Exception in thread "main" java.lang.NoClassDefFoundError: scala/collection/Iterable
    at org.apache.hadoop.hive.ql.parse.spark.GenSparkProcContext.<init>(GenSparkProcContext.java:163)
    at org.apache.hadoop.hive.ql.parse.spark.SparkCompiler.generateTaskTree(SparkCompiler.java:195)
    at org.apache.hadoop.hive.ql.parse.TaskCompiler.compile(TaskCompiler.java:258)
    at org.apache.hadoop.hive.ql.parse.SemanticAnalyzer.analyzeInternal(SemanticAnalyzer.java:10861)
    at org.apache.hadoop.hive.ql.parse.CalcitePlanner.analyzeInternal(CalcitePlanner.java:239)
    at org.apache.hadoop.hive.ql.parse.BaseSemanticAnalyzer.analyze(BaseSemanticAnalyzer.java:250)
    at org.apache.hadoop.hive.ql.Driver.compile(Driver.java:437)
    at org.apache.hadoop.hive.ql.Driver.compile(Driver.java:329)
    at org.apache.hadoop.hive.ql.Driver.compileInternal(Driver.java:1158)
    at org.apache.hadoop.hive.ql.Driver.runInternal(Driver.java:1253)
    at org.apache.hadoop.hive.ql.Driver.run(Driver.java:1084)
    at org.apache.hadoop.hive.ql.Driver.run(Driver.java:1072)
    at org.apache.hadoop.hive.cli.CliDriver.processLocalCmd(CliDriver.java:232)
    at org.apache.hadoop.hive.cli.CliDriver.processCmd(CliDriver.java:183)
    at org.apache.hadoop.hive.cli.CliDriver.processLine(CliDriver.java:399)
    at org.apache.hadoop.hive.cli.CliDriver.executeDriver(CliDriver.java:776)
    at org.apache.hadoop.hive.cli.CliDriver.run(CliDriver.java:714)
    at org.apache.hadoop.hive.cli.CliDriver.main(CliDriver.java:641)
    at sun.reflect.NativeMethodAccessorImpl.invoke0(Native Method)
    at sun.reflect.NativeMethodAccessorImpl.invoke(NativeMethodAccessorImpl.java:62)
    at sun.reflect.DelegatingMethodAccessorImpl.invoke(DelegatingMethodAccessorImpl.java:43)
    at java.lang.reflect.Method.invoke(Method.java:498)
    at org.apache.hadoop.util.RunJar.run(RunJar.java:221)
    at org.apache.hadoop.util.RunJar.main(RunJar.java:136)
Caused by: java.lang.ClassNotFoundException: scala.collection.Iterable
    at java.net.URLClassLoader.findClass(URLClassLoader.java:381)
    at java.lang.ClassLoader.loadClass(ClassLoader.java:424)
    at sun.misc.Launcher$AppClassLoader.loadClass(Launcher.java:331)
    at java.lang.ClassLoader.loadClass(ClassLoader.java:357)
1
Can you please paste full stack trace?Ram Ghadiyaram
That means your jar files are not consistent, i.e, not compiled with the same code. please go through the link similar kind of problem was discussed here issues.apache.org/jira/browse/HIVE-9970Ram Ghadiyaram

1 Answers

0
votes

I went into the same issue as you on Hive 2.0.0 and Spark 1.6.1. As said before, it had been discussed at issues.apache.org/jira/browse/HIVE-9970.

Having that said, for Hive:

  1. Download Hive source package
  2. Set the right Hadoop/Spark/Tez versions at pom.xml
  3. Expand memory limits for maven.
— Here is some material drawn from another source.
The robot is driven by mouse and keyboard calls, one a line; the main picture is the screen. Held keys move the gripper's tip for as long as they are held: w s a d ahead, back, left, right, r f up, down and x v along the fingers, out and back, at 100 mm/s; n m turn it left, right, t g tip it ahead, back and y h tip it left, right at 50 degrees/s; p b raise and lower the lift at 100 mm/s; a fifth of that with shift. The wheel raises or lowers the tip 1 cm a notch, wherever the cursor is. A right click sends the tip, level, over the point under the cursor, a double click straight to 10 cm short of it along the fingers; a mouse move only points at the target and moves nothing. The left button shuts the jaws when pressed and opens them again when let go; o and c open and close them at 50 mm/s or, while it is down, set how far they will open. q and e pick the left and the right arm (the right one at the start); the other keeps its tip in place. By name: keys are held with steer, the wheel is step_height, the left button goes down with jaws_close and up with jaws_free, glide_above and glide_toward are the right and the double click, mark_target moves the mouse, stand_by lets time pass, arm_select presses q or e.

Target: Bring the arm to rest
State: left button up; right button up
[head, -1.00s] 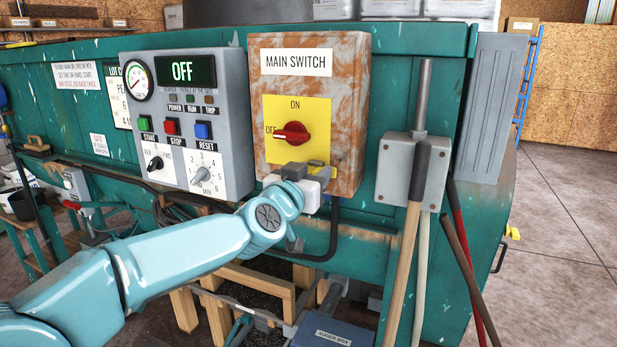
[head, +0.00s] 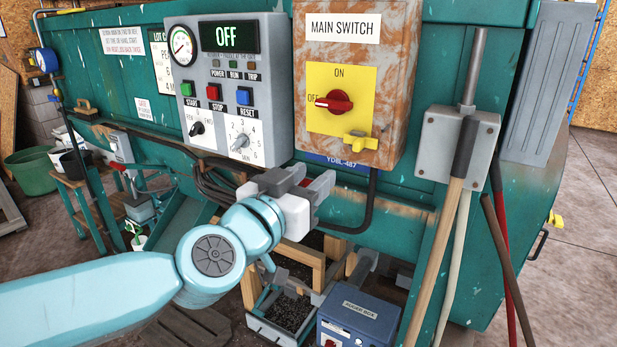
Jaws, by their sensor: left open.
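My left arm comes in from the left, and my left gripper (head: 318,188) is open and empty. It is in front of the green machine, below the rusty main switch box (head: 355,130) and left of its lower edge. The red main switch knob (head: 335,102) sits on a yellow plate, its handle pointing to OFF. A yellow tab (head: 361,141) sits at the plate's lower right, apart from my gripper. The grey control panel (head: 212,150) reads OFF on its display. My right gripper is not in view.
Long-handled tools (head: 442,230) lean against the machine on the right. A blue auger box (head: 357,318) and a wooden frame (head: 304,262) are low in front. A green tub (head: 32,171) stands at the far left. Open concrete floor (head: 565,250) lies to the right.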

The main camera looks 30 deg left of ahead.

I use export MAVEN_OPTS="-Xmx2g -XX:MaxPermSize=512M -XX:ReservedCodeCacheSize=512m"
  4. Build Hive usign Maven: mvn clean package -Pdist -DskipTests
  5. Result at: packaging/target/apache-hive-2.x.y-bin. Configure hive-site.xml.

For Spark:

  1. Download Spark source package
  2. Set the right Hadoop version at pom.xml
  3. Build Spark without Hive using ./make-distribution.sh --name "hadoop2-without-hive" --tgz "-Pyarn,hadoop-provided,hadoop-2.6,parquet-provided"
  4. Result at dist/. Configure spark-defaults.conf.

Since you've built Spark without Hadoop, you'll need to include Hadoop package jars path to $SPARK_DIST_CLASSPATH. See this documentation page. Additionally, you can read the Hive on Spark guide as a reference.